Clean hydrogen just got a meaningful cost cut. A team of engineers at Washington University in St. Louis has unveiled a new catalyst for splitting water into hydrogen and oxygen that works without platinum group metals — the scarce, expensive materials that have long kept renewable hydrogen out of reach for large-scale industrial use.
The research, led by Gang Wu, professor of energy, environmental and chemical engineering in the McKelvey School of Engineering, was published in May 2026. It targets a piece of hardware called an anion-exchange membrane water electrolyzer, or AEMWE — a device that uses electricity from solar, wind, or hydropower to break water molecules apart and capture the resulting hydrogen as a fuel.
The problem with conventional electrolyzers is the price tag of their catalysts. Most commercial systems rely on platinum or other platinum group metals to speed up the hydrogen reaction. Those metals are rare, geopolitically concentrated, and expensive enough to put a hard ceiling on how cheap green hydrogen can ever become.
Wu's group replaced them with a composite of two more abundant materials: rhenium phosphide and molybdenum phosphide. The combination behaves like a tag team. The rhenium component helps hydrogen atoms attach to the catalyst surface and then release as gas. The molybdenum component accelerates the splitting of water in the alkaline electrolyte. Together, they extract hydrogen more efficiently than the platinum-based cathodes the team benchmarked against.
The durability numbers are the headline. Paired with a nickel-iron anode, the catalyst kept running for more than 1,000 hours at industrial-strength current densities of 1 and 2 amperes per square centimeter. Wu says that makes it one of the most durable platinum-free cathodes ever developed for anion-exchange membrane electrolyzers — and it had the lowest resistance of any catalyst in the study across the tested voltage range.
"Going from water to hydrogen is a very desirable way we are able to store energy for different applications," Wu said. "Hydrogen itself can be used as an energy carrier and is useful for different chemical industries and manufacturing."
Green hydrogen is one of the few pathways for cleaning up sectors that resist easy electrification: steelmaking, fertilizer production, long-haul shipping, and high-temperature industrial heat. Today, almost all of the world's hydrogen is "gray," made by splitting natural gas in a process that emits carbon dioxide.
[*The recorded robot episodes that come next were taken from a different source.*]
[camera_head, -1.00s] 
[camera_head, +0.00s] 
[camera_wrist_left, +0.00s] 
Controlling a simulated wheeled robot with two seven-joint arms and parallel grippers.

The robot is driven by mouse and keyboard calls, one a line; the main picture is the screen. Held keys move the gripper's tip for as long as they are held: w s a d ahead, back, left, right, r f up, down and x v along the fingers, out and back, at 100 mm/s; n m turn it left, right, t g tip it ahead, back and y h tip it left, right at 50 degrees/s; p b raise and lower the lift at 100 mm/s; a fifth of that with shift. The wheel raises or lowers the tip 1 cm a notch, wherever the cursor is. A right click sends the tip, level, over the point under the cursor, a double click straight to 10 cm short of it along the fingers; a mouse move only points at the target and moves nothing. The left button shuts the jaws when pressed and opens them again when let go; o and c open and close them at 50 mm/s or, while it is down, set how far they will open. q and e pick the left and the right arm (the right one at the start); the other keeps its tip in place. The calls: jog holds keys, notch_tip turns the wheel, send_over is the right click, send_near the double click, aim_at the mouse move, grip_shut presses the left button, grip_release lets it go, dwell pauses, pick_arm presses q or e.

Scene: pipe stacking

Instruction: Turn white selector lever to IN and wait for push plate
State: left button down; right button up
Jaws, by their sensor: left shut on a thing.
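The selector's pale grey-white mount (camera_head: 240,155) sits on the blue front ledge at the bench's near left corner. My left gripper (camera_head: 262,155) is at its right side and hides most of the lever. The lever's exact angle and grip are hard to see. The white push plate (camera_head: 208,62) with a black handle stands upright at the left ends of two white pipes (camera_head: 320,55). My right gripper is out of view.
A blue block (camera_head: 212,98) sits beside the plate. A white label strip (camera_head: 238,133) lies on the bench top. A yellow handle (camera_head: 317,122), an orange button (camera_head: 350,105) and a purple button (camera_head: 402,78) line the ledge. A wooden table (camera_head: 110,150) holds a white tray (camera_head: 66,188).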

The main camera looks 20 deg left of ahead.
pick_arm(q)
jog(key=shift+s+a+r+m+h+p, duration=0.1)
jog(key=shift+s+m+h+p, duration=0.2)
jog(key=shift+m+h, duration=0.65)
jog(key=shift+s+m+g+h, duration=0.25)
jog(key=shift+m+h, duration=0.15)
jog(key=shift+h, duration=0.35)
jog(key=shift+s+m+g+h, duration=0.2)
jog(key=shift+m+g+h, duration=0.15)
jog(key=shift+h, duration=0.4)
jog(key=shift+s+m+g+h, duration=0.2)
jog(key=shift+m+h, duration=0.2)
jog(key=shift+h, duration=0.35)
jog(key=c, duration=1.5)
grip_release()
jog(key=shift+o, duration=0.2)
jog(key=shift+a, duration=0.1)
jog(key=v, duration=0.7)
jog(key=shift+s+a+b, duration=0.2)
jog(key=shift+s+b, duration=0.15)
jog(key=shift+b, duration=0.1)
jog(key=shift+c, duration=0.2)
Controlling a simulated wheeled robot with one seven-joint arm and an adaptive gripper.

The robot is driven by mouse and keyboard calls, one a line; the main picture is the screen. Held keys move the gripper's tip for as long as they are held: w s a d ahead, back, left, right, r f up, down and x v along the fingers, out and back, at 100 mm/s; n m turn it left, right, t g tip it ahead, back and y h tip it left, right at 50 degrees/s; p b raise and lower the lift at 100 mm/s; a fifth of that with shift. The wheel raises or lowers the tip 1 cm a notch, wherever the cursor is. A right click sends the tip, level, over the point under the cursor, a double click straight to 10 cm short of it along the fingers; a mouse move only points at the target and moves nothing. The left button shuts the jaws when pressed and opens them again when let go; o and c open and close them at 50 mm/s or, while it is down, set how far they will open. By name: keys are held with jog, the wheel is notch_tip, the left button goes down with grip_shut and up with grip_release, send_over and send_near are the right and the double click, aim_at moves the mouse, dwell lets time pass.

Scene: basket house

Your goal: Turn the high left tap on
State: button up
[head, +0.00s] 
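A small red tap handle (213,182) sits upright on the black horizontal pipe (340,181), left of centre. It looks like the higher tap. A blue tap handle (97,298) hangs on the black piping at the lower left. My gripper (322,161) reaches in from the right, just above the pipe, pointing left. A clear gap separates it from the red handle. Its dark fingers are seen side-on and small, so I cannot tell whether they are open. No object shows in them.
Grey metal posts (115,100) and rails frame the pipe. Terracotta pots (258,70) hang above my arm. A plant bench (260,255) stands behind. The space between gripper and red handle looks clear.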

Hydrogen produced by electrolysis powered by renewables emits nothing at the point of production — but it has historically cost two to three times more than the fossil version, with platinum being one reason why.
Dropping platinum from the cathode does not single-handedly solve that gap, but it removes one of the biggest material constraints on scaling AEMWE technology. Anion-exchange membrane systems are already considered the most promising bridge between today's alkaline electrolyzers, which are cheap but slow, and proton-exchange membrane electrolyzers, which are fast but expensive. A platinum-free, long-lived cathode brings AEMWEs closer to combining the strengths of both.
The team is now working on scaling up the catalyst and confirming that its performance holds at larger surface areas — the step that historically separates a promising lab result from a real industrial product. With more than 1,000 hours of stable operation already on the books and a clear cost advantage over platinum, the WashU catalyst joins a growing list of breakthroughs nudging green hydrogen toward the price point where industry simply prefers it.